Jaunty images of human sacrifice … detail from mantle depicting human figures with feline mouth masks holding severed heads, Early Nasca 100 BC-AD 100. Photograph: Museo de Arte de Lima.

Editor’s note: The following is a review of the international touring exhibition “Peru: A Journey in Time”. The exhibition is in the British Museum, London, from November 11 until February 20, 2022.

By Jonathan Jones

Like a llama chewing its cud, the exhibition “Peru: A Journey in Time” begins placidly: there is a display of pots. You could be forgiven for feeling a bit underwhelmed. But this exhibition’s calm, steady pace and cool layout provide essential grounding as you try to get your head around 2,000 years of ritual warfare, human sacrifice and top-notch hallucinogenics.

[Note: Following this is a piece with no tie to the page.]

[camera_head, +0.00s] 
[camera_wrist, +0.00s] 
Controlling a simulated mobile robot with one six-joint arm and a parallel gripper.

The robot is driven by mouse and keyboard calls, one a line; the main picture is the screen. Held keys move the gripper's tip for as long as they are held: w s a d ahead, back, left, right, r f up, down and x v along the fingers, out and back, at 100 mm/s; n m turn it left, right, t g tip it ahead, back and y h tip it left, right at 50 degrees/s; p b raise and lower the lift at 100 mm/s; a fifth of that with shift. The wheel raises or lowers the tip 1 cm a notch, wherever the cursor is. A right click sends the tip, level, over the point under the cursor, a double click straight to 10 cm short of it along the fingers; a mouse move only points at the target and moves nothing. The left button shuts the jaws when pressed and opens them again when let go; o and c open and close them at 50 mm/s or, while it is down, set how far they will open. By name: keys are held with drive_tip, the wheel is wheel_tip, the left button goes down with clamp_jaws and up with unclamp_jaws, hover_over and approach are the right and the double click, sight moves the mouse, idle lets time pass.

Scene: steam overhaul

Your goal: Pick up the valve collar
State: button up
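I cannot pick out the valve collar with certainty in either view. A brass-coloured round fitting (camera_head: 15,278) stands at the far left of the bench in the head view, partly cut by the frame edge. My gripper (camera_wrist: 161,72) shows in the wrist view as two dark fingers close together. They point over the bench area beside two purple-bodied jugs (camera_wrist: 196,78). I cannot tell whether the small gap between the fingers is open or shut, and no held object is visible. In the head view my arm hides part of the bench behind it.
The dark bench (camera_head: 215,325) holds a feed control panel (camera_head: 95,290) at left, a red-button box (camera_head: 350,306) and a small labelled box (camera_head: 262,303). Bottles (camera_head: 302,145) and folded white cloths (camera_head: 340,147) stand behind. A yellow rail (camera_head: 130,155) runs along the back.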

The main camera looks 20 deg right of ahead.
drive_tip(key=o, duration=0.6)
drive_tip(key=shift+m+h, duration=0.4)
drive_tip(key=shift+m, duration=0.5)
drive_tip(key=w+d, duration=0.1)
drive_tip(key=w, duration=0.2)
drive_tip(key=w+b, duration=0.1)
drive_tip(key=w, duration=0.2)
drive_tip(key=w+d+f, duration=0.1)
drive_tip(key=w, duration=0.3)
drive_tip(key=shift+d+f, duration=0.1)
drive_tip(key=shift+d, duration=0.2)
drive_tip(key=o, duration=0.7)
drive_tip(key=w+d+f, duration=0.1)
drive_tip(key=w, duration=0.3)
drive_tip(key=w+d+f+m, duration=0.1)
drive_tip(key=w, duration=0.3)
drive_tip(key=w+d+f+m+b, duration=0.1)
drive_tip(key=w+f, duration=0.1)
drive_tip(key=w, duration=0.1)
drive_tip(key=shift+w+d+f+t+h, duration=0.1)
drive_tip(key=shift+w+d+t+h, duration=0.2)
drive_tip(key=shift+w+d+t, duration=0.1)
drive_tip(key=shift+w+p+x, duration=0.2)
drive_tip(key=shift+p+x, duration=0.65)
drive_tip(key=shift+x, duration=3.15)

This is not really an exhibition about Peru, the modern country, but the civilisations of the Andes that long preceded its existence. It traces the cultures of this mountain region from antiquity up to 1534, when Francisco Pizarro and a band of Spanish conquistadors defeated the Inca empire. Ancient Peru’s peoples, from the Chavín culture that goes back to about 800BC through the great art of the Nasca and Moche to the rise of the Incas, are lucidly presented. Once you acclimatise to all the clay and amazingly preserved textiles, you are in a lost world of addictive spectacle and mystery.

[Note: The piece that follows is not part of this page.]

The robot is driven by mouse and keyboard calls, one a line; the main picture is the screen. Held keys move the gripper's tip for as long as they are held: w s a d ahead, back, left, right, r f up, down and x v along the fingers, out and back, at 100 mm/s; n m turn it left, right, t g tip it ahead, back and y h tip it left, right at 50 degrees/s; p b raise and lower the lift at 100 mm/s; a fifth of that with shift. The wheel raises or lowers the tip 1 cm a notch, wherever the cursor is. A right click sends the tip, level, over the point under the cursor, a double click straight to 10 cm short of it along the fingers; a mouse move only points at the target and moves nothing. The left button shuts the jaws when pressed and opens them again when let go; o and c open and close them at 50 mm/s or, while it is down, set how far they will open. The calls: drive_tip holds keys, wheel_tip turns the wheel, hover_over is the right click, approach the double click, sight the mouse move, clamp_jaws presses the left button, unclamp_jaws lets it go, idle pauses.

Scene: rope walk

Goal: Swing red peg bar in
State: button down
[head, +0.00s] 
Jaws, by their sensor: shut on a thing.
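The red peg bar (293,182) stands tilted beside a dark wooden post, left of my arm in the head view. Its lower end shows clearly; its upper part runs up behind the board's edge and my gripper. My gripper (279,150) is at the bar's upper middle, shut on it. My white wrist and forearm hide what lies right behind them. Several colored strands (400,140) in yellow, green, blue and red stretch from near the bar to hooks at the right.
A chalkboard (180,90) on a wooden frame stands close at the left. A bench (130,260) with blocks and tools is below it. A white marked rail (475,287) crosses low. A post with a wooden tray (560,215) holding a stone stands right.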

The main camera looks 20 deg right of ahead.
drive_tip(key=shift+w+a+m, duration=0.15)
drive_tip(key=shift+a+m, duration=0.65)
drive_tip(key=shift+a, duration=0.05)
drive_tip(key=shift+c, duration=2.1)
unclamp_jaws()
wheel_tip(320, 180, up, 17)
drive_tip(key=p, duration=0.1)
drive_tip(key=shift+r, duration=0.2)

Plenty of people have lost their heads over ancient Peru. I first read about the Nasca lines, giant earth drawings up to 2km across on the desert plain between the Andes and the Pacific, when I was a child. Unfortunately my source was Erich Von Däniken’s book Chariots of the Gods? which claimed they were UFO landing strips. So did the Nasca get alien help? No. They did use a lot of narcotics, though.

Predatory gods and magic music … ceremonial drum depicting a mythical scene. Photograph: British Museum

A gripping display of Nasca art at the heart of this show proves that far from being a random cosmic mystery, these giant pictures of animals are the summit of a stupendous visual culture. One of the most beautiful geoglyphs portrays a stylised hummingbird with thin elongated shafts representing feathers: in front of a drone video of it is a 2,000-year-old textile embroidered with the same hummingbird designs. You couldn’t have clearer proof that the Nasca lines are rooted in human culture, not extraterrestrial activity.

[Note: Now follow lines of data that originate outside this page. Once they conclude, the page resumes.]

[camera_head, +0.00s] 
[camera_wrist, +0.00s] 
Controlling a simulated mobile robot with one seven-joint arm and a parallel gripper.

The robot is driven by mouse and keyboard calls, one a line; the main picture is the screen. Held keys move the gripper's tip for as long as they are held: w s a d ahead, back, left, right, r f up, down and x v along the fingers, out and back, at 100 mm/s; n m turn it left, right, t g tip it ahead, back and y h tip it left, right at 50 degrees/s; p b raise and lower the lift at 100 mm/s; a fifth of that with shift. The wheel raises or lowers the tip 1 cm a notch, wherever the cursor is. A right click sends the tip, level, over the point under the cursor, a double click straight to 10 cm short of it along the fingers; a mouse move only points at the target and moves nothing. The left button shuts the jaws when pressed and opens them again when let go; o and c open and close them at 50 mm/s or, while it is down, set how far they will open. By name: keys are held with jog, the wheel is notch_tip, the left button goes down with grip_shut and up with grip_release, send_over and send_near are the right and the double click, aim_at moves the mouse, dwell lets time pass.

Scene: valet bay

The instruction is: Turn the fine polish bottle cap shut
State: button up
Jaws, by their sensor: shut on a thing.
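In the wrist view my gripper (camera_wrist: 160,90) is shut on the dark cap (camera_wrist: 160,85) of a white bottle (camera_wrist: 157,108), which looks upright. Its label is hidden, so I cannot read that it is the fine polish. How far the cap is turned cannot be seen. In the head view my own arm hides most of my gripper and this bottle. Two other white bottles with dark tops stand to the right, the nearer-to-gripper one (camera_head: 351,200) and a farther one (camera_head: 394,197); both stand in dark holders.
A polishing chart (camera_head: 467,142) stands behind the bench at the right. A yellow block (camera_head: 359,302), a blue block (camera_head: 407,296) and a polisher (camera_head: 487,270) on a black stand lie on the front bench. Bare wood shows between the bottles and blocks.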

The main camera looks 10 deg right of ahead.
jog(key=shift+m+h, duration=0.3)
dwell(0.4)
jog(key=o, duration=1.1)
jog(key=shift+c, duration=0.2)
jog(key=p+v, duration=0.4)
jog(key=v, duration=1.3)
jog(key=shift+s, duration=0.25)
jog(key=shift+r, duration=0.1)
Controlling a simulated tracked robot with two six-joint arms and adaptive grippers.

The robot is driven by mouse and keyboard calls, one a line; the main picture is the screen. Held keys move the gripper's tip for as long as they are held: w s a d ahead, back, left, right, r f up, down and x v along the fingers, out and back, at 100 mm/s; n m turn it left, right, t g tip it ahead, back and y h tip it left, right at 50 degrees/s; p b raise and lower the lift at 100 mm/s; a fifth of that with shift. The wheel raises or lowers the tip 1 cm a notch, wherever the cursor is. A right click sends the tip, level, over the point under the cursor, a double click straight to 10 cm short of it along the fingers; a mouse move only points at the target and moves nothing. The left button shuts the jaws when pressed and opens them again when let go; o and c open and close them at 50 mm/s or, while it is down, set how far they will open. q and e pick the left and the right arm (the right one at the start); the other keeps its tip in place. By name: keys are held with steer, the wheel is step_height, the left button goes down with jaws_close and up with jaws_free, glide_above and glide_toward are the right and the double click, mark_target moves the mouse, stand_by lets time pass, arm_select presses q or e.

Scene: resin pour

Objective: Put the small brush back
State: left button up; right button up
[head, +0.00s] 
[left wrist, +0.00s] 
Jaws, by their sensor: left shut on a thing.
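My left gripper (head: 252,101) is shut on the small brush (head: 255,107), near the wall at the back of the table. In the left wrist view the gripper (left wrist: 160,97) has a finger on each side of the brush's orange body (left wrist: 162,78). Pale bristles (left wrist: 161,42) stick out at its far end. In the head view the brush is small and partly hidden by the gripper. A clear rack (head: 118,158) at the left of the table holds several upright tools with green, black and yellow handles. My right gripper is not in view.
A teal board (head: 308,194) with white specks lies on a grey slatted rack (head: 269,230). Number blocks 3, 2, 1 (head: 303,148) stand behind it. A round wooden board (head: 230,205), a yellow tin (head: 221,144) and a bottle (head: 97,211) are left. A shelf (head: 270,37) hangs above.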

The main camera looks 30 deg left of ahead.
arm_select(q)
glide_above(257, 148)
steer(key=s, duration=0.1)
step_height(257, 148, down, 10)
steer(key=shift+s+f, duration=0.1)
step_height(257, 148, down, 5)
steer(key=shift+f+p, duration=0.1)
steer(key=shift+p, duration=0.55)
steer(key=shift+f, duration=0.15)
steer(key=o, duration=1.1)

When the Nasca people were making their humongous art, the Roman empire was rising and falling. But there was no connection between people in the Americas and Europe, Asia or Africa. The civilisations we meet here rose and fell to their own drum beat. There are clay pipes here made by the Nasca – but they weren’t for entertainment. A painted vase depicts a shaman in a monstrous mask and a snaky headdress – or does he have real snakes on his head? – holding his pan pipes among a gathering of fellow musicians as he goes into a trance and communes with animal spirits. Next to him is a San Pedro cactus, whose hallucinogenic flesh he has consumed to open the doors of perception.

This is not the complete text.